(Data records)
↓↓↓

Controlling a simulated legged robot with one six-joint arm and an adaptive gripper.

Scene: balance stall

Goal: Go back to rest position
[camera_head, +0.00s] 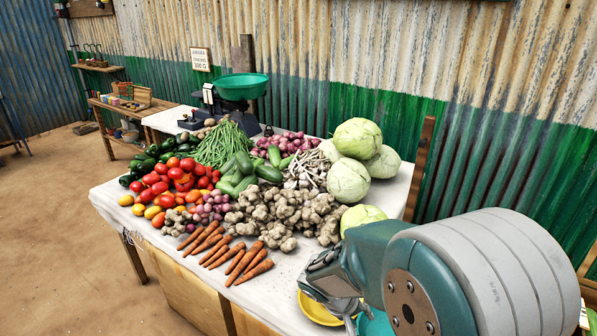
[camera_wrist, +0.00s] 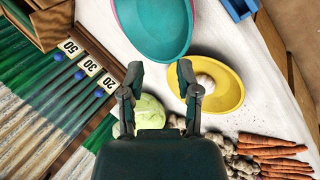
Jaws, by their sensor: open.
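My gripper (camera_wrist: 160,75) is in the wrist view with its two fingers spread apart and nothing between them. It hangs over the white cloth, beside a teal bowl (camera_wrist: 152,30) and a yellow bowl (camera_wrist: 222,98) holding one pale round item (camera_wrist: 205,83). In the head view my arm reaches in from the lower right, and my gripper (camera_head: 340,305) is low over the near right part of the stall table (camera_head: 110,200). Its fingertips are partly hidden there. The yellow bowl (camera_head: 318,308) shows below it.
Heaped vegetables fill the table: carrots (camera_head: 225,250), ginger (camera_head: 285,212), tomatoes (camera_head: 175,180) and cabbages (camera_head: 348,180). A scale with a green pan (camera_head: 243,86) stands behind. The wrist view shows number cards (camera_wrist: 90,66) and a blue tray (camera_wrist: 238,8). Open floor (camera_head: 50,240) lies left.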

↑↑↑
↓↓↓

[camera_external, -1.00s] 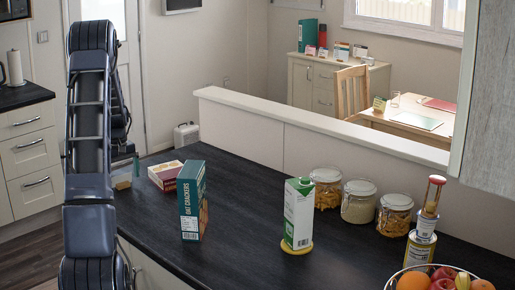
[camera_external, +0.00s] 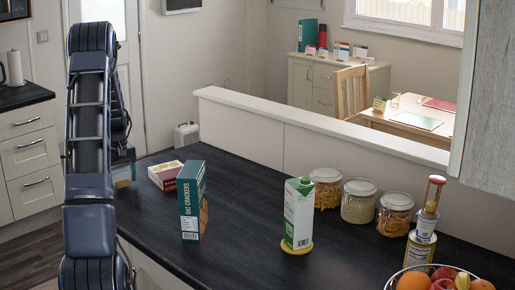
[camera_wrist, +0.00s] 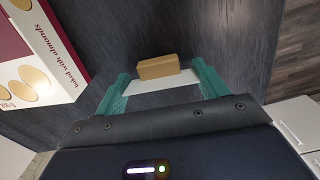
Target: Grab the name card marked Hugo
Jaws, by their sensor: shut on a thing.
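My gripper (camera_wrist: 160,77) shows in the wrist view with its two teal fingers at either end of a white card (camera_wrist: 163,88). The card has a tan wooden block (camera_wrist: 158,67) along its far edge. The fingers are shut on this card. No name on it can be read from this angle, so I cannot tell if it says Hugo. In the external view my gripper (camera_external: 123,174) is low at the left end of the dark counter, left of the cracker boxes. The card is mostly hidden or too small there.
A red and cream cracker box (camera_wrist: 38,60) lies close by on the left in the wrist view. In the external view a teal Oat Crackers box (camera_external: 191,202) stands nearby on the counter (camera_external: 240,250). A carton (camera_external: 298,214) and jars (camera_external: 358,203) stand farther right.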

↑↑↑

(Stated problem): Could you quote, word for word, only the lines from the one containing "[camera_external, -1.00s]" through the one containing "Target: Grab the name card marked Hugo", both included, and leave out any pictures?

(Answer to this exercise):
[camera_external, -1.00s] 
[camera_external, +0.00s] 
[camera_wrist, +0.00s] 
Target: Grab the name card marked Hugo

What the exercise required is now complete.